One poem, "Unrest in Baton Rouge," was inspired by a Jonathan Bachman photo. The picture captures the activist Ieshia Evans on July 9, 2016, as she offers her wrists for arrest during a protest against police brutality in Louisiana. Smith's poem begins with a jarring stanza, "Our bodies run with ink dark blood. / Blood pools in the pavement seams." Smith asks, "Is it strange to say love is a language / Few practice, but all, or near all speak?" In the following couplets, Smith wonders in a haunting rhetorical question, "Even the men in black armor, the ones / Jangling handcuffs and keys, what else / Are they so buffered against, if not love's blade / Sizing up the heart's familiar meat?"

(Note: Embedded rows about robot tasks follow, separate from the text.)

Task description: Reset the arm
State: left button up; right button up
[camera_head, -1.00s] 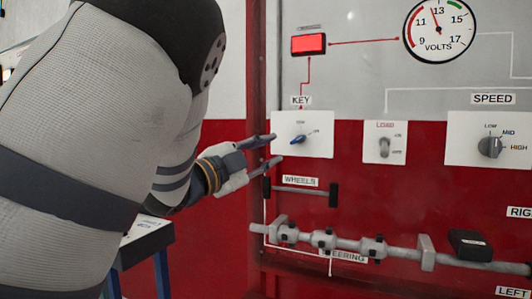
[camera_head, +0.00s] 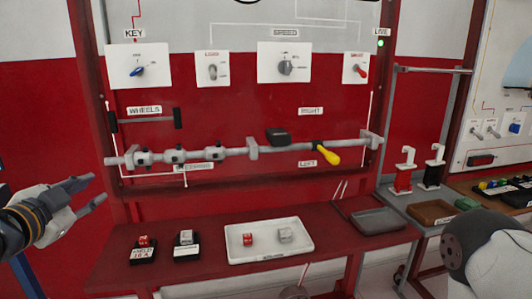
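My left gripper (camera_head: 98,188) is at the left edge of the head view.
The red panel also carries a load switch (camera_head: 212,71), a speed knob (camera_head: 286,68) and a bar with a yellow handle (camera_head: 328,156). Below, a shelf (camera_head: 190,225) holds a white tray (camera_head: 268,258) with two small blocks. Another bench (camera_head: 412,203) stands at right.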

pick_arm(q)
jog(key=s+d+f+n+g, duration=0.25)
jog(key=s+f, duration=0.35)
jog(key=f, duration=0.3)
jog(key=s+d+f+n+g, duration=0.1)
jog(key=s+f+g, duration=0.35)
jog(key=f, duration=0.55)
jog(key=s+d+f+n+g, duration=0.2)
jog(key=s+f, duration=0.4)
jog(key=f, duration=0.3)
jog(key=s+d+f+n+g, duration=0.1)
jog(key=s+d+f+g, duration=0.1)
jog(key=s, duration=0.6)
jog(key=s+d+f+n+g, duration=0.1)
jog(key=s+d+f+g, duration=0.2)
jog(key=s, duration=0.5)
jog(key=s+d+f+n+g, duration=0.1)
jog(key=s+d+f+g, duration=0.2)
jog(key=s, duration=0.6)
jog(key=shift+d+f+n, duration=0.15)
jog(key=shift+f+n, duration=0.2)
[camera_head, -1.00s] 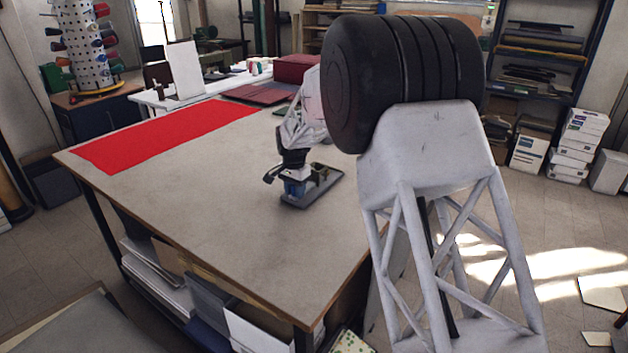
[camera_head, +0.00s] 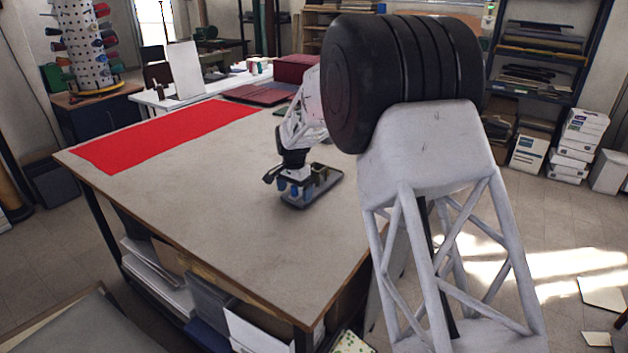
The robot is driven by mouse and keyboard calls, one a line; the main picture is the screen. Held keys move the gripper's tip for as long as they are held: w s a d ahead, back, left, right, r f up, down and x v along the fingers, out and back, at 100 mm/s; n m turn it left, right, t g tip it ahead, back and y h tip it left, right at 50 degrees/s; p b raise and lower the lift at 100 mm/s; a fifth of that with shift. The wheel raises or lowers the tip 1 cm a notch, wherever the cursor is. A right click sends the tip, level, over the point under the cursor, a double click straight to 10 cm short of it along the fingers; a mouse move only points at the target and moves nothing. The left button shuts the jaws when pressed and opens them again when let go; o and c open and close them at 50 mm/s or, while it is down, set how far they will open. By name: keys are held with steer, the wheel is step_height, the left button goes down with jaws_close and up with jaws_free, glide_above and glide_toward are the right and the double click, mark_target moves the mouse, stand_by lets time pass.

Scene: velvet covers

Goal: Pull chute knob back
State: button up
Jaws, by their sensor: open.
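My gripper (camera_head: 295,186) is open, pointing down over a small dark tray-like device (camera_head: 327,184) on the large table. Its blue fingertips are at the device's left part, and I cannot tell whether they touch anything. A small brownish upright part (camera_head: 319,171) shows on the device just right of the fingers. The chute knob cannot be made out at this size; my gripper hides part of the device.
A red cloth (camera_head: 165,135) lies flat along the table's far left side. Dark red folded covers (camera_head: 258,94) lie at the back. The table's front and middle (camera_head: 240,235) are clear.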

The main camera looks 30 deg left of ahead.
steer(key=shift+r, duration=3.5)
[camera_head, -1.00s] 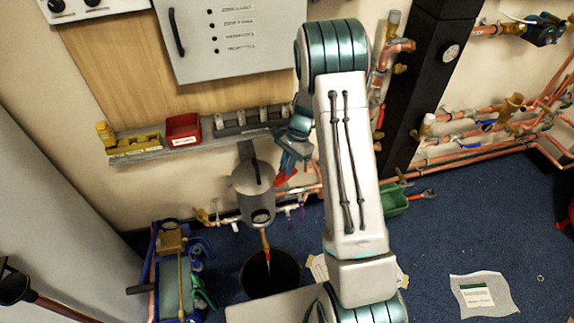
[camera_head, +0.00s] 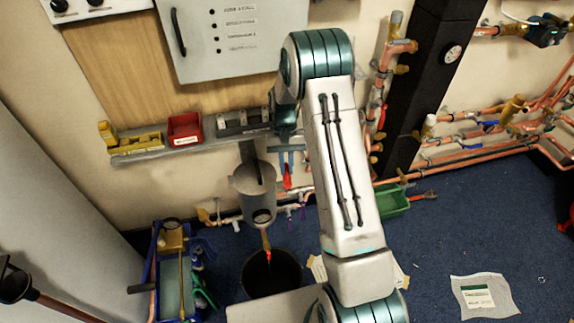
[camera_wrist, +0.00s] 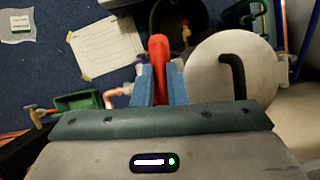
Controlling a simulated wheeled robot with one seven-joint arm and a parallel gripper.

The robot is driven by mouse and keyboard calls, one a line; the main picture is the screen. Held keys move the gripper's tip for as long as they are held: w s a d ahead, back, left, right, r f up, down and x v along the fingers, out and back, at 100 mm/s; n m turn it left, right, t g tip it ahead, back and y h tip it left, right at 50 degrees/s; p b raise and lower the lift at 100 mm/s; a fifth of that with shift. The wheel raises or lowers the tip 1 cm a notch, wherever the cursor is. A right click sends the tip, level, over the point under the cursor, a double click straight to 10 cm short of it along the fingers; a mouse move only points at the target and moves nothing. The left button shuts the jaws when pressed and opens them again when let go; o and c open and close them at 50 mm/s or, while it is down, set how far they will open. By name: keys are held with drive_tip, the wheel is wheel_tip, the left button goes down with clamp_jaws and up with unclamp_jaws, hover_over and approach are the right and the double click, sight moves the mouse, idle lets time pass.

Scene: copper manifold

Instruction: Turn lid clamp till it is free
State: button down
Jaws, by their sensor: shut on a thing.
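A grey cylindrical pot (camera_head: 257,202) with a flat lid (camera_head: 252,177) and a black handle is mounted low on the wall. In the wrist view the round lid (camera_wrist: 215,75) and its bent black handle (camera_wrist: 233,72) lie right of my fingers. My gripper (camera_head: 287,157) is beside the pot, to its right, its blue fingers pointing down. In the wrist view my gripper (camera_wrist: 159,85) is shut on a red handle (camera_wrist: 160,52). The red handle also shows in the head view (camera_head: 287,178). I cannot tell whether it joins the lid or is its clamp.
A black bucket (camera_head: 271,275) stands under the pot's outlet. A wall shelf (camera_head: 165,152) with a red bin (camera_head: 185,128) is above left. Copper pipes and a green tray (camera_head: 393,202) lie to the right. A blue toolbox (camera_head: 155,275) is at lower left.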

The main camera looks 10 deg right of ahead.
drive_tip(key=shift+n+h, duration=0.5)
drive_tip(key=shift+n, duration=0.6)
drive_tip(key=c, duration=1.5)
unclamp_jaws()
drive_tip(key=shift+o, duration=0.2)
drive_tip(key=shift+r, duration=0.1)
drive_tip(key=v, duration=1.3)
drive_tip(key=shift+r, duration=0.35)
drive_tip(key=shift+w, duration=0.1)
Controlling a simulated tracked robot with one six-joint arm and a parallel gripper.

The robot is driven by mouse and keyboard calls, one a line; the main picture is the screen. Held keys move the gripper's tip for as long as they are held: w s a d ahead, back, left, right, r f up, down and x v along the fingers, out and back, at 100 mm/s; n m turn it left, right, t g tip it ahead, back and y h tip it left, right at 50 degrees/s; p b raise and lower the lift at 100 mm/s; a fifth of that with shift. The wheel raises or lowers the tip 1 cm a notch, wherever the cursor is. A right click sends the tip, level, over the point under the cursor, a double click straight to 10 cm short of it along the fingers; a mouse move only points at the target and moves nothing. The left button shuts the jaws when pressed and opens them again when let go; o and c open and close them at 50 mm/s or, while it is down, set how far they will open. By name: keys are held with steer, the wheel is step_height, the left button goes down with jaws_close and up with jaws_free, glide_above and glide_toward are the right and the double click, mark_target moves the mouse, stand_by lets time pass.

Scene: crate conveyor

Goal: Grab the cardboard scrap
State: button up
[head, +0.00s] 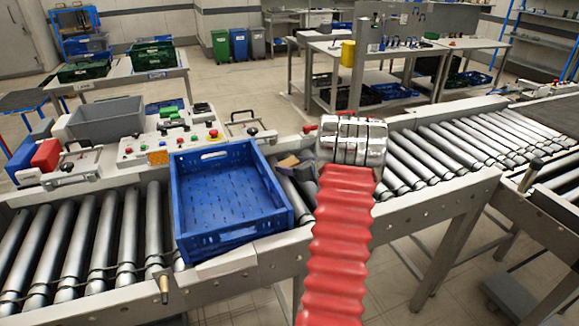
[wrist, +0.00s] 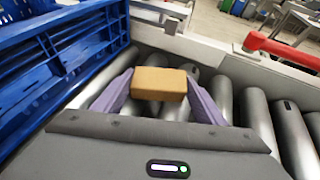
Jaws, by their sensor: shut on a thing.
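The cardboard scrap (wrist: 159,83) is a small tan block, seen in the wrist view between the two purple fingers of my gripper (wrist: 160,90). My gripper is shut on it, with a finger at each side. Metal rollers show beneath and behind it. In the head view my gripper (head: 300,167) is low over the rollers, just right of the blue crate, and a bit of the brown scrap (head: 288,161) shows there. My arm hides part of the gripper. I cannot tell whether the scrap touches the rollers.
An empty blue crate (head: 181,205) sits tilted on the conveyor rollers (head: 128,225), close to the left of my gripper. A control panel (head: 140,149) with buttons and a grey bin (head: 106,120) stand behind the conveyor. The rollers to the right (head: 470,140) are clear.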

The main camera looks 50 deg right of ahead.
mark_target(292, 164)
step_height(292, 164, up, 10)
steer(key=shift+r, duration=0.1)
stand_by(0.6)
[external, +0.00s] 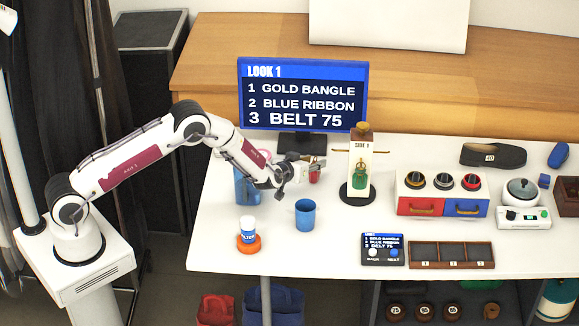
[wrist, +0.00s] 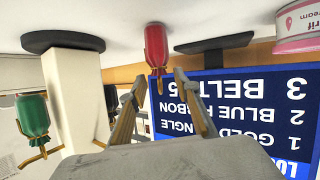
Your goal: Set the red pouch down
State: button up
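The red pouch (wrist: 157,38) is upright with a gold-tied neck; the wrist view is upside down. It appears to stand on the white table, its neck near my fingertips. My gripper (wrist: 160,78) has its two fingers apart, with a gap visible beside the neck. In the external view the red pouch (external: 314,177) shows small just below the fingertips of my gripper (external: 318,163), partly hidden by them. I cannot see its base clearly there.
A stand marked SIDE 1 (external: 360,160) holds a green pouch (external: 360,176) just right of my gripper. The screen (external: 303,95) is behind. A blue cup (external: 305,214) and an orange-based bottle (external: 248,236) stand in front. Table (external: 340,215) between cup and stand is clear.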

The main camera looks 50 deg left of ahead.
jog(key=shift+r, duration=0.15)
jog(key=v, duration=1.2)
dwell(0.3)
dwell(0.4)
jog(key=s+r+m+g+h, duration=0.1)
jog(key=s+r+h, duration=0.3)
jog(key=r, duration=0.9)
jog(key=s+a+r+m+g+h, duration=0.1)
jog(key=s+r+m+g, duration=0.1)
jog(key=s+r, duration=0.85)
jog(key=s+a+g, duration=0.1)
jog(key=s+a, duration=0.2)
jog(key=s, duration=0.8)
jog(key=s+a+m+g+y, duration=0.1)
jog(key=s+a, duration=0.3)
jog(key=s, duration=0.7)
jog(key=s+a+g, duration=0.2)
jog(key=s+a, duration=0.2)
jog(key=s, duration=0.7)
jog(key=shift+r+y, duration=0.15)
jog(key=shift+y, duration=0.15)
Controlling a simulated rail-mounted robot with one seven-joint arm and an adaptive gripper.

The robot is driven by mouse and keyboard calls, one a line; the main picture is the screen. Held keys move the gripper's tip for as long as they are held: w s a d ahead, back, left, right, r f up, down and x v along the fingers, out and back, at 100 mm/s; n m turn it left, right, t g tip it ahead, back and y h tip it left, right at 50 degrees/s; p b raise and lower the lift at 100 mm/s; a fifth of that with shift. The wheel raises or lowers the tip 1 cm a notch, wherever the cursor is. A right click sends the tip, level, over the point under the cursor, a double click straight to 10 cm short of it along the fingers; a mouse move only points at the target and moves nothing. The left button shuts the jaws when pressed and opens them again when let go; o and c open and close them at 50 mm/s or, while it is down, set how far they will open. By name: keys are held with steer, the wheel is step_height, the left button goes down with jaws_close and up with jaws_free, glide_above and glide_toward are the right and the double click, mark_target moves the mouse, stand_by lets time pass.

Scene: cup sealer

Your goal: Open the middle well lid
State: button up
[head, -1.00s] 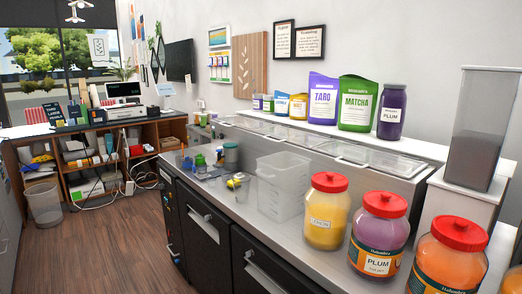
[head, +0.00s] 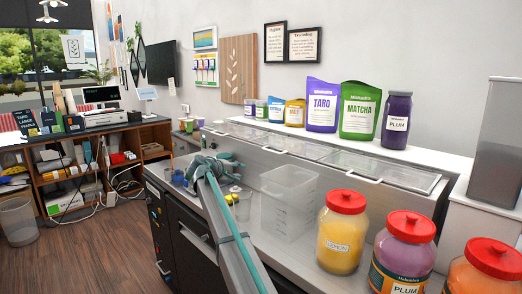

Even as Smith draws attention to a singular photograph and event, the words are situated in a universal question that invites all readers to pause: "Is it strange to say love is a language / Few practice, but all, or near all speak?" Disappointment lives here, but so does hope. We have a common mother tongue in love, we need only to enable and remember its meaning. Smith says she writes to find a "new circuit" for her thoughts, so that what she knows "as a citizen isn't going to get in the way of some other revelation." What we know, what we think we know, and what we are allowed to know are not prerequisites for encountering a poem. Just as Tracy K. Smith embraces new circuits in composing a poem, so may a reader embrace new routes for feeling and relating to poetry.

The cover of Eternity is tree bark. Annual growth rings billow out in circles, ballooning from a timber core. Traces in the wood of a tree can signal drought, excessive rain, injuries, pollution, or fire. The poems in each of the books, selected for this collected volume, are connected with enduring questions, some of which hold traces of threatening disaster. Bound to each other like branches, the poems grow up, down, and out with time. Smith says, "poetry speaks to life...and that's why it's important." And like the trees that produce the air we breathe, Smith's poetry is generous, doing precisely what she promises: "Poems can help you live," she says.